Another possibility for travelers who are heading to Montevideo from nearby Buenos Aires is to take the high-speed ferry operated by Buquebus. There are several boats a day. The ferry arrives in the Ciudad Vieja district of Montevideo, situated very close to downtown - a cab ride to a hotel in El Centro or Pocitos is much shorter and cheaper than from the airport.
Ferry service to Buenos Aires is also available via the same company Buquebus or ColoniaExpress via Colonia. The ticket can include the bus from Montevideo to Colonia, it is cheaper and about 1 to 2 hours longer than the direct crossing. You can buy a bus ticket from the city terminal to Colonia.
Montevideo is not a large city and it boasts a very efficient public transportation system so getting around is not difficult at all. If you speak some Spanish, you can also just ask for the best way.
Car rental is cheaper if booked ahead but be aware that places like the airport and the ferry terminal charge higher rates than the same agencies in other locations around the city. A few phone calls and a cheap taxi ride to a location other than the air or sea ports will save you half the rate for the same car at the same company.
Driving in Montevideo is not too difficult, especially for those visitors from Europe or developing countries that lack strict lane enforcement and have lots of roundabouts.
It is not too hard to find parking in most of Montevideo. Indeed, if you do not see a "Reservado" sign, or red and white stripes or red paint on the curb, you can safely assume that one is allowed to park at any particular curb.
The Rambla — This waterside roadway has people biking, fishing, drinking mate, and enjoying the great views.
La Feria Tristán Narvaja Flea Market — Spend part of Sunday morning with the locals on Tristán Narvaja Street, where vendors sell everything from t-shirts to antiques to kitchen supplies.
Pocitos — This barrio lies about 2 miles south-east of El Centro. The Pocitos beach runs east from Punta Trouville for about a mile.
Walking — Montevideo is a relatively safe place. Downtown is in this area and there will be lots of shops and places to change money. You can walk around without worry almost anywhere, and there are lots of side streets and areas you can explore.
Montevideo City Tour — Regular or Private City Tour around Montevideo or visiting wineries, Punta del Este or Colonia del Sacramento.

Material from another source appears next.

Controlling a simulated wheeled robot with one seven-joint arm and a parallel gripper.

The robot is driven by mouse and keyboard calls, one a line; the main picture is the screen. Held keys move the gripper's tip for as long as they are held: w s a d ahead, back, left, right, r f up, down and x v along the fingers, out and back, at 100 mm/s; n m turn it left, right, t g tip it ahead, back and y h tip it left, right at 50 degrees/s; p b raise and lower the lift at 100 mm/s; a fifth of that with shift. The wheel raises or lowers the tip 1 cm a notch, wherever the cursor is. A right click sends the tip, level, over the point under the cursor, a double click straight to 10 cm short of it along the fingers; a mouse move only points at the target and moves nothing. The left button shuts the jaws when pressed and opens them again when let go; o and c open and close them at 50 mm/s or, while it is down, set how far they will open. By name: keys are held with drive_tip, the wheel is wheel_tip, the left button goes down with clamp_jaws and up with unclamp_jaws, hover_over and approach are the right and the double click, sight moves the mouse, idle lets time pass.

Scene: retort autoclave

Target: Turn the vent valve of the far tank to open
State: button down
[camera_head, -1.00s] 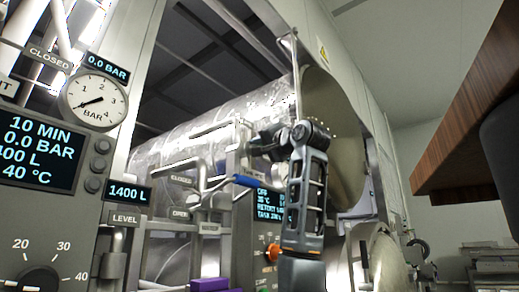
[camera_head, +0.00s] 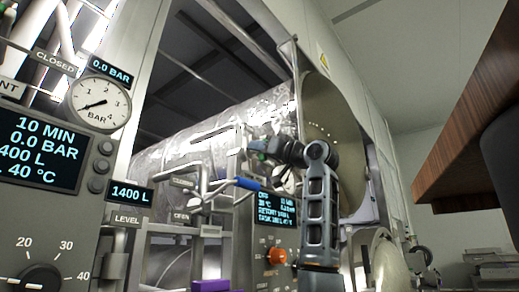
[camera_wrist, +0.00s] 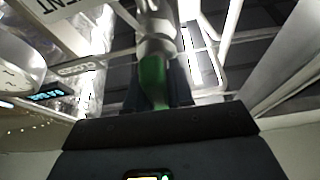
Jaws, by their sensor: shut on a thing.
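A green valve handle (camera_wrist: 153,82) stands between the fingers of my gripper (camera_wrist: 157,92) in the wrist view. The gripper is shut on it. The handle hangs from a pale grey pipe fitting (camera_wrist: 157,25). In the head view my gripper (camera_head: 257,152) reaches left, in front of the large shiny horizontal tank (camera_head: 215,125). A speck of green shows at its tip; the rest of the handle is hidden there. An upside-down sign ending in "NT" (camera_wrist: 52,8) and a small label (camera_wrist: 82,68), hard to read, are beside the fitting in the wrist view.
A blue lever (camera_head: 248,183) sits on piping below my gripper, near an OPEN label (camera_head: 181,216). A control panel (camera_head: 272,235) with an orange knob stands close to my arm. The near panel's gauge (camera_head: 99,103) is at left. A wooden edge (camera_head: 470,135) overhangs at right.

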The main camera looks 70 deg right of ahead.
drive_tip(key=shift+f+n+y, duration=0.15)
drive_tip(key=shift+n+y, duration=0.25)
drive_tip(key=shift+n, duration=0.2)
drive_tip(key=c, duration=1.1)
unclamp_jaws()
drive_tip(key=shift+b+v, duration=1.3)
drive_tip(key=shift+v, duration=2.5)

Mercado de los Artesanos — This market, located on the corner of Paraguay and Colonia streets, is fantastic. An array of artists and craftspeople converge here to sell wares made from leather, paper, woodwork, and various textiles.
Manos del Uruguay — Several locations throughout Montevideo, including one at the Punta Carretas mall. Sells woven goods and other handcrafted items - a little pricey.
Punta Carretas Shopping Mall — A large shopping mall located in a former prison where the military regime used to torture dissidents. It has several levels, a food court, cineplex and full-service dining options.
Montevideo Shopping Mall — Another large modern shopping mall in the Pocitos neighborhood of Montevideo. It has one huge parking garage (which is easier to navigate then Punta Carretas) but is not quite as upscale.
Meat — Uruguay is renowned for its meats, and Montevideo has many parrillas where they are grilled up to perfection. Although both Uruguay and Argentina are large exporters of meat, especially beef, and their meat is renowned for its top quality.
Chivito — This is the local sandwich, made with meat (usually beef tenderloin, not goat as Argentines might guess from the name), slices of hard-boiled eggs, and vegetables. It can be served al plato (on a plate), which means it is going to take a fork and knife to eat it.
Milanesa — similar to Wiener Schnitzel, this is a common meat dish in most of South America, including Uruguay. It consists of a thin slice of breaded beef although chicken and fish versions also exist.